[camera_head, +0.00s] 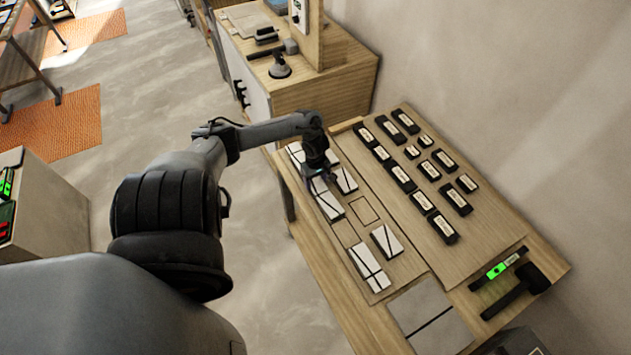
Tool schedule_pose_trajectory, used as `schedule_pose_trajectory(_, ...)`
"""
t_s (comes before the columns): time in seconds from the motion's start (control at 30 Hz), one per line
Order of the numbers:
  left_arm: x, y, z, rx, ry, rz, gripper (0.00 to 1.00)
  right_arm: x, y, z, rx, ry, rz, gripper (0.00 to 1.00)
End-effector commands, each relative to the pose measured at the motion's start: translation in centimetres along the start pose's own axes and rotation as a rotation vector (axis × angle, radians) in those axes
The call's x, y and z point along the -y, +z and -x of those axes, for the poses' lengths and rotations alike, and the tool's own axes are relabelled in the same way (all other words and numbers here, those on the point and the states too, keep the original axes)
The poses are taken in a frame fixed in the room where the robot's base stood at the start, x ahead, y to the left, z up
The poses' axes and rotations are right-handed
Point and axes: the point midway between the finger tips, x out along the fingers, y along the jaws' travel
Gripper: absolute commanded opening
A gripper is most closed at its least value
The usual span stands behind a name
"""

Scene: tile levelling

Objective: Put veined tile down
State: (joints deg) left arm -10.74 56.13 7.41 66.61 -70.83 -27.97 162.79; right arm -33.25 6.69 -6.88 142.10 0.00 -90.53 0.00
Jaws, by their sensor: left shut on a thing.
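My left gripper (320,180) reaches down over the far end of the tile board and is shut on a veined tile. The arm and jaws hide most of their contact with it, and I cannot tell whether the tile touches the board. White tiles with dark veins lie around the jaws: one to the right (346,181), one just in front (329,206) and one beyond (296,152). Two more, a veined tile (387,242) and a cross-veined tile (369,267), lie nearer. An empty outlined square (364,209) shows between these groups. My right gripper is not in view.
A raised wooden panel (474,245) to the right carries several black blocks with pale labels. A spirit level with a green light (497,269) and a black mallet (535,279) lie near its front end. A large grey tile (428,315) lies nearest. A wooden cabinet (330,88) stands behind.

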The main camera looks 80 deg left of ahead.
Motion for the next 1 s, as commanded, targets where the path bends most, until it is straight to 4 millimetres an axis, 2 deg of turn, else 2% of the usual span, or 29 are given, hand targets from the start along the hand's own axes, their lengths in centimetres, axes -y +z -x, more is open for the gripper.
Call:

___

EXERCISE BRIEF:
What do the lines above say from the one containing "The poses are" down to the one containing "State: (joints deg)"? Return them exactly, both end lines included, and only them.

CORRECT RESULT:
The poses are taken in a frame fixed in the room where the robot's base stood at the start, x ahead, y to the left, z up
The poses' axes and rotations are right-handed
Point and axes: the point midway between the finger tips, x out along the fingers, y along the jaws' travel
Gripper: absolute commanded opening
A gripper is most closed at its least value
The usual span stands behind a name
"""

Scene: tile levelling

Objective: Put veined tile down
State: (joints deg) left arm -10.74 56.13 7.41 66.61 -70.83 -27.97 162.79; right arm -33.25 6.69 -6.88 142.10 0.00 -90.53 0.00

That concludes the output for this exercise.